Since Emmanuel Macron shattered the dominance of established center left and right parties in 2017, many victims formed smaller new parties. Some will not see any of their candidates take a seat for the next five-year session of the European Parliament in Brussels, since a minimum 5% of votes is required to win even one member. Fifteen parties seem to be the most active, with posters appearing on most of the many public walls reserved for this advertising. Many of these lists are led by losing presidential candidates from the 2017 French elections.
No other public advertising exists during this short three-week campaign, other than internet sites and mailings to supporters. Any public radio or television coverage must give equal time to all participating parties.
France is not alone is its record recent abstentions on these votes. Any country with over 50% participation is doing well, even those with legally mandated voting. Voters in Eastern European countries, which are among the smallest and newest members, show less interest. Slovakia had the lowest record in 2014 with only 13% of voters casting a ballot. Many Europeans simply do not have faith that their votes or their voices have an impact on European decisions.
There is only one party list in what I would call the center of this French election. Also leading in current polls, this is the Renaissance party of Emmanuel Macron, French president and founder of The Republic on the March party for his 2017 election.

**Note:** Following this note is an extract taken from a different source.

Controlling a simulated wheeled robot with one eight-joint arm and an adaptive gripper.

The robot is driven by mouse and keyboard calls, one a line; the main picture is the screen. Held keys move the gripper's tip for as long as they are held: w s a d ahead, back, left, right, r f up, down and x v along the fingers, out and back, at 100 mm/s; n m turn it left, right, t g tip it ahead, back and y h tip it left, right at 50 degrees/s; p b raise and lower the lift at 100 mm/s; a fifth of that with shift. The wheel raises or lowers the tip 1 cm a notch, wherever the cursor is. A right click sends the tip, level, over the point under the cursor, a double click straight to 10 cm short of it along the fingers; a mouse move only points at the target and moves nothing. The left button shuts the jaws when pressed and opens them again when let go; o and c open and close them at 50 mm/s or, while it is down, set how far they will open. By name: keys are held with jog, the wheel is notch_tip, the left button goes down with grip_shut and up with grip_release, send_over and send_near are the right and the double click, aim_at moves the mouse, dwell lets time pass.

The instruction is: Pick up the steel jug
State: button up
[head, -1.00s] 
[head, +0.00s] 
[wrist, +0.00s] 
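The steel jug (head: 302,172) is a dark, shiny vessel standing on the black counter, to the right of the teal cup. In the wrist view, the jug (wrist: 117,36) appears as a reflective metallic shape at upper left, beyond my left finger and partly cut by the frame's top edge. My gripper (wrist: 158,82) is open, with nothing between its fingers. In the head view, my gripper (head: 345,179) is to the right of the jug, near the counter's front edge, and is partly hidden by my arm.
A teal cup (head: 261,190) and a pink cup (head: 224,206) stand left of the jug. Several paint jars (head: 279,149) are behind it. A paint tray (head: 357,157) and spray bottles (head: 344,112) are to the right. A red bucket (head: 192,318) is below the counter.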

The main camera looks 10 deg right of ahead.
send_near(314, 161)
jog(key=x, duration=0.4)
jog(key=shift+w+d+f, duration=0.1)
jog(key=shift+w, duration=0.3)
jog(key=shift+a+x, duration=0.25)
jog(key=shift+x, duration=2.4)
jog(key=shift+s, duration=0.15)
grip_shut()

Now it is On the March for Europe, led by Nathalie Loiseau, former Minister of European Affairs for the Macron government, who had to step down to run for a European Parliament seat
On the center right are two: the Union of Democrats and Independents, or The Europeans, led by a former minister for Nicolas Sarkozy, and Louis Giscard d’Estaing, son of a former French president. Their slogan is “the center right of progress.” The Republicans led by Laurent Wauquiez bring together what is left of the major center right party over many decades, who place themselves “between a failed government and the extremes.”
The Socialist Party led by Raphael Glucksmann and the new European Spring party led by former socialist Benoit Hamon hold center left positions. The Socialists are “ecologic AND socially concerned” while Hamon attempts to begin a true pan European party based on the foundations of “democracy, solidarity, green prosperity and fighting poverty.”
Among the widely known and more radical parties on the left competing for European Parliament seats are Jean-Luc Melanchon’s France Unbowed party led by Manon Aubry, the Workers’ Struggle with Nathalie Arthaud, the French Communist Party list of Ian Brossat, and two Ecology parties I place on the left: Europe Ecology of the Greens led by Yannick Jadot, and the younger oriented Ecological Urgency list. Their poster features a crudely inked green hand with smoke from an ecological disaster in the background and is one of only two without a photo of party leaders.
The other headless party poster, in pink featuring a cute kitten or puppy, is that of the Animalist Party, for the rights of non-human Europeans. “Animals matter, and so does your vote!” They really don’t belong on the ideological left, but they favor ecological positions for a cleaner environment and are extreme only in terms of the uniqueness of their platform.
There are plenty of choices towards the extreme right. The most well-known among them is Marine Le Pen’s National Gathering or Rassemblement Nationale (RN) party, after a name change from the National Front.
Several party lists have been formed by former National Front members or former Republicans. Nicolas Dupont-Aignan’s Stand Up France has “the courage to defend the French!” and Francois Asselineau’s Popular Republican Union favor moving “together for Frexit.” Both are also former presidential candidates from 2017.
Florian Philippot left the National Front to form Together-Patriots and Yellow Vests, who also want to “leave the European Union.” There are a few yellow vests protestor who support this party, but it is by no means the choice of their majority. Almost all left and right parties claim support from and for this protest movement that started last October and continues to motivate many who had not been politically involved in France.
Many young voters surveyed between 18-24 years old have said they will not vote this Sunday, so all parties are anxious to convince them to take a stand. Macron’s Renaissance party list has many recent converts from 2017 and may do best among these younger voters, but the President has lost credibility since many of his election commitments have not yet been implemented.
The two front-runners in this election seem to be Macron and Le Pen, but many others will gain at least a few seats in the European Parliament.
France will send 74 new members to Brussels, based on the percentage each party gets from the entire French vote. The United Kingdom remains in Europe for now and will still send new members to Parliament. The makeup of this 751-member legislative body will be decided for the next five years by this weekend’s votes in all member states, with over 400 million potential ballots.
This is the second largest democratic election on the planet, behind 900 million voters for the Indian legislature. French trends are echoed somewhat in other large European member countries but there are too many variables to accurately predict results.